MINUSTAH is also itself an armed force of over 20 countries, some of them sending 50 people, some 100, 200. It’s nothing for a country to have 50 more people tomorrow. So MINUSTAH is between 9 and 12 thousand people but it can be 25,000 in one week. For comparison, in Haiti you have a combined army and police force of 12,000, you see? For the government to double the size of that repressive force would take 100 years! For recruitment and preparation, armament, to pay the force, the uniform, the boots it would take a long time. MINUSTAH can have it in one week. That’s why we say the MINUSTAH, which is clearly with the dominant classes and for the status quo, blocked this dynamic of change and set us back. That is why it is one of our principle targets and a target of all the Haitian people.

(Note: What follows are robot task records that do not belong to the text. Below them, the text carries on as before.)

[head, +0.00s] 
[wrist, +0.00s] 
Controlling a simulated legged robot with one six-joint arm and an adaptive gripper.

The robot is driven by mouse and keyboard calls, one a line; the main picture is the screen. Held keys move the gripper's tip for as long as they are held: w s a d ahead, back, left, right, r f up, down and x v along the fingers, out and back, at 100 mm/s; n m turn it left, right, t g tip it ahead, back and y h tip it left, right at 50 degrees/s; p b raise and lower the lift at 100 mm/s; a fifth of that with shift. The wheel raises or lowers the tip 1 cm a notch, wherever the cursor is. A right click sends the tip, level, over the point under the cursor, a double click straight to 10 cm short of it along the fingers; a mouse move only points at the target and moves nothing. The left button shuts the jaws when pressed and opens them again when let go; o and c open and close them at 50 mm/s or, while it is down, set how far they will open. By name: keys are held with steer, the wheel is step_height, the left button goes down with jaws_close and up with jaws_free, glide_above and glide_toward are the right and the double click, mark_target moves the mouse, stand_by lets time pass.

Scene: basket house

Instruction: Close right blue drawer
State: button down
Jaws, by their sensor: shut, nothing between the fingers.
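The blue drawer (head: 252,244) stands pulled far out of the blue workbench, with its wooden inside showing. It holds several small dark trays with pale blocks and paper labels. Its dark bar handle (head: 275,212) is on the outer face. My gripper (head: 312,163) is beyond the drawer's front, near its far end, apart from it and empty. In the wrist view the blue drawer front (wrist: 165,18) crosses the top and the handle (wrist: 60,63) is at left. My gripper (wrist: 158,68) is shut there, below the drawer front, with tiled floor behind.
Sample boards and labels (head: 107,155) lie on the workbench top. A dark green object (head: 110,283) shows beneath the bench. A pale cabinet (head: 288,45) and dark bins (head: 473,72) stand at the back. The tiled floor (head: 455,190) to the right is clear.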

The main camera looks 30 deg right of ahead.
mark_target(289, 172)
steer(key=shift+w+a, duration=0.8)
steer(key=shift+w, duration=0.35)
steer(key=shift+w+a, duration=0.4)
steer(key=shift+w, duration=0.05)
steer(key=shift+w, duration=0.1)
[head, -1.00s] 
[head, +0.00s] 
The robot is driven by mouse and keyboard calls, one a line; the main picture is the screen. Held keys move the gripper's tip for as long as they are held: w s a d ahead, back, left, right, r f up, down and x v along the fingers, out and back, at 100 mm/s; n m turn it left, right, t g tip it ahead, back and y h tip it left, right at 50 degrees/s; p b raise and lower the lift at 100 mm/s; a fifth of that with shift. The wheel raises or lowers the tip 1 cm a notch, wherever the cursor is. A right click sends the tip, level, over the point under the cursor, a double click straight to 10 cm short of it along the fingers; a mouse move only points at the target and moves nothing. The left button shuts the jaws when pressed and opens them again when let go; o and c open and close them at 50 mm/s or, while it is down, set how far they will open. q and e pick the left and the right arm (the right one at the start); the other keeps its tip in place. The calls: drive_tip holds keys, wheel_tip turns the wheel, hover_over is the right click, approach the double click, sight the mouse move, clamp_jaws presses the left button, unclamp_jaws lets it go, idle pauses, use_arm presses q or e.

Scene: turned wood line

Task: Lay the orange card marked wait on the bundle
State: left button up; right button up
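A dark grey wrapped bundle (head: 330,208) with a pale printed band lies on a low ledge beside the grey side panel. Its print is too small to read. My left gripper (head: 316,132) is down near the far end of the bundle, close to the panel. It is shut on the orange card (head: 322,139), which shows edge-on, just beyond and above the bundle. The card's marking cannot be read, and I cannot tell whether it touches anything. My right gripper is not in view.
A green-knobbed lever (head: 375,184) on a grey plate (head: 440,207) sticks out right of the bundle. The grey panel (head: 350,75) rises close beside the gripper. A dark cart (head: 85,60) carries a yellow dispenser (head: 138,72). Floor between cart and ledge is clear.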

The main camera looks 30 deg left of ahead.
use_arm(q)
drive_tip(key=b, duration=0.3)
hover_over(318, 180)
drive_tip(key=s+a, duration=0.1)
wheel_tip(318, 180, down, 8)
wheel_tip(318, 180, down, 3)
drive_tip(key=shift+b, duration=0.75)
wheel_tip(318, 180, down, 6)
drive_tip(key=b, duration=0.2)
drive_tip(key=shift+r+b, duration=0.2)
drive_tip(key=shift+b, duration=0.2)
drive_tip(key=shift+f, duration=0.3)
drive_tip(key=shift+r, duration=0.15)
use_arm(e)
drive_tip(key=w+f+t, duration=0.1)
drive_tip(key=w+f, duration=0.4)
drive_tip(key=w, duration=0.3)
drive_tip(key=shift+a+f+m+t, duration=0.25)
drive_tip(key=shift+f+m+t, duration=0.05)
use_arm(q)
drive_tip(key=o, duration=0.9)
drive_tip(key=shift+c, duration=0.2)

That’s why you saw the mobilization this morning because it is the 15th of October when they signed the renewal of the MINUSTAH contract with the UN. So that’s why the date and the mobilization this morning with other allied organizations. You saw all the anger of the people in the street and in the cars? “MINUSTAH! You have to go! Leave the country!” Little by little we believe we are reaching the point where there is a possibility of getting rid of this reactionary force.

1 * From the Haitian Kreyol meaning Worker’s Struggle
The Duvaliers was a family of dictators ruling Haiti from 1957 – 1986.

2
 ** From the French SOKOWA is a trade union in Haiti.

3
 Compagnie de Développement Industriel, or Industrial Development Company, a free trade zone in the border city of Ouanaminthe, Haiti.